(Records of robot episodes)
# # # #
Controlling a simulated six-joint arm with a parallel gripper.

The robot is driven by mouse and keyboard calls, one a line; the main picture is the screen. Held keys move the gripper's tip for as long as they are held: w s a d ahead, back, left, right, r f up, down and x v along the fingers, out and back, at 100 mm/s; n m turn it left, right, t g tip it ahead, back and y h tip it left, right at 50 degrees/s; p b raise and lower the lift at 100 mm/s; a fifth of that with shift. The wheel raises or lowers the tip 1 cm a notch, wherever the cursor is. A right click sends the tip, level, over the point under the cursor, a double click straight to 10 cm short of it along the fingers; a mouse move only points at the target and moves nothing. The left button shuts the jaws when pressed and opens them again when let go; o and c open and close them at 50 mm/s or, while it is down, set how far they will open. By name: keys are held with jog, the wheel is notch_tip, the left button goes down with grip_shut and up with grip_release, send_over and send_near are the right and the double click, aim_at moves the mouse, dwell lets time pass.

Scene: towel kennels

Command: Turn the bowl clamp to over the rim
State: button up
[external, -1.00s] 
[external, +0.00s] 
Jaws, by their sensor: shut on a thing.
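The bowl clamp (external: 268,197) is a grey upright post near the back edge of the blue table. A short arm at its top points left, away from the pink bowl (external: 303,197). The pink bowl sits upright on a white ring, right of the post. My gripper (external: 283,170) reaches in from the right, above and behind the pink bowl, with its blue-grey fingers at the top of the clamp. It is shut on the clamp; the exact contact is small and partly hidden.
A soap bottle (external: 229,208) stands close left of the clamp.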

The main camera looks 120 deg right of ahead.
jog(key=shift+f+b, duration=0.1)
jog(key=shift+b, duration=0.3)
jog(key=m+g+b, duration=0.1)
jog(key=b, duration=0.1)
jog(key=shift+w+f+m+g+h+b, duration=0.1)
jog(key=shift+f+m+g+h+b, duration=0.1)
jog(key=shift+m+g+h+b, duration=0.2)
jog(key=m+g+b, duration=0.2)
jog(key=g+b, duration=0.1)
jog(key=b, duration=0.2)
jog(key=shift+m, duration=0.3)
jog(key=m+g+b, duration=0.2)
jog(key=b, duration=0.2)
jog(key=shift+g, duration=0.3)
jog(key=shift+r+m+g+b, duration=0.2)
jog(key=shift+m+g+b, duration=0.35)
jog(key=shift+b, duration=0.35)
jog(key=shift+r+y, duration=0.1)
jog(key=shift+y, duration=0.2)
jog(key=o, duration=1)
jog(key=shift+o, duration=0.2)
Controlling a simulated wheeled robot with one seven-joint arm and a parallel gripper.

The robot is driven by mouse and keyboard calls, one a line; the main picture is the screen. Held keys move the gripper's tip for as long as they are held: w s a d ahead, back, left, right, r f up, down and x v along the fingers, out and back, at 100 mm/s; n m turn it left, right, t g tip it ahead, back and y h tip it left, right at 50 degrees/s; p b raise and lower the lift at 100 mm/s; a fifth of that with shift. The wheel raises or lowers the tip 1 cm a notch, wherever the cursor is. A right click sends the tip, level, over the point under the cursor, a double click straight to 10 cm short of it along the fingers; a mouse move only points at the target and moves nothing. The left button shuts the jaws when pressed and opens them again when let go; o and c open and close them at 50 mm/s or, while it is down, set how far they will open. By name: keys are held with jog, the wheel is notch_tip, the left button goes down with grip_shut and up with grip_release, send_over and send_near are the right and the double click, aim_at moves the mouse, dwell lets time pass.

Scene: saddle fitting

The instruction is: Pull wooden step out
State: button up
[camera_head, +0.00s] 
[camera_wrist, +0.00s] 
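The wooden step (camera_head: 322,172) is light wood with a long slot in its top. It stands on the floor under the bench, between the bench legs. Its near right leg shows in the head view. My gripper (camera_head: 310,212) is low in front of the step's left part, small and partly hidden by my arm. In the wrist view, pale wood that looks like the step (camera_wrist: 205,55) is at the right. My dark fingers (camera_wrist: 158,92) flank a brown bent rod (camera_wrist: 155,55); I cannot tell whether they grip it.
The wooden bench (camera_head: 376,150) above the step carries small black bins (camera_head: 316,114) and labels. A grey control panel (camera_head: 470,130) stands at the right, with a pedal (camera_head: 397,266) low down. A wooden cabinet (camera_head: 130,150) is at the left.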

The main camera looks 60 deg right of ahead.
# # # #
#### Given exercise:
Show every line from the listing above in which the string "Controlling" appears.

#### Answer in full:
Controlling a simulated six-joint arm with a parallel gripper.
Controlling a simulated wheeled robot with one seven-joint arm and a parallel gripper.

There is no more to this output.